» **THE PROBLEM**:
Output all of the data below exactly as given.

» **SUPPLIED MATERIAL**:
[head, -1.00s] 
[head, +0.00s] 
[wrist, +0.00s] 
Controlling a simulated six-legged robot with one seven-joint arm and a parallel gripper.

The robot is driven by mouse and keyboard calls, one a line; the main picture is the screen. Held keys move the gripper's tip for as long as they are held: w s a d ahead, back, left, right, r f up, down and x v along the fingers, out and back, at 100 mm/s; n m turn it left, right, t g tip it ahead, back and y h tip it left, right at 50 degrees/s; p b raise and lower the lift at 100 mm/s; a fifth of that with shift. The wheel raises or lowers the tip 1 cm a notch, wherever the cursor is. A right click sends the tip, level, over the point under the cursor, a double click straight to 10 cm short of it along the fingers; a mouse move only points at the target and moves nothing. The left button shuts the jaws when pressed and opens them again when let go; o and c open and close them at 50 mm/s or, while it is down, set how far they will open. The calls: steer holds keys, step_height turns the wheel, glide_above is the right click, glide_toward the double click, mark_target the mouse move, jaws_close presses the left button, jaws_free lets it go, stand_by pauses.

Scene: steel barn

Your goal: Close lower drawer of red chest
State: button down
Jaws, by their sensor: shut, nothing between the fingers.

» **THE RESULT**:
[head, -1.00s] 
[head, +0.00s] 
[wrist, +0.00s] 
Controlling a simulated six-legged robot with one seven-joint arm and a parallel gripper.

The robot is driven by mouse and keyboard calls, one a line; the main picture is the screen. Held keys move the gripper's tip for as long as they are held: w s a d ahead, back, left, right, r f up, down and x v along the fingers, out and back, at 100 mm/s; n m turn it left, right, t g tip it ahead, back and y h tip it left, right at 50 degrees/s; p b raise and lower the lift at 100 mm/s; a fifth of that with shift. The wheel raises or lowers the tip 1 cm a notch, wherever the cursor is. A right click sends the tip, level, over the point under the cursor, a double click straight to 10 cm short of it along the fingers; a mouse move only points at the target and moves nothing. The left button shuts the jaws when pressed and opens them again when let go; o and c open and close them at 50 mm/s or, while it is down, set how far they will open. The calls: steer holds keys, step_height turns the wheel, glide_above is the right click, glide_toward the double click, mark_target the mouse move, jaws_close presses the left button, jaws_free lets it go, stand_by pauses.

Scene: steel barn

Your goal: Close lower drawer of red chest
State: button down
Jaws, by their sensor: shut, nothing between the fingers.

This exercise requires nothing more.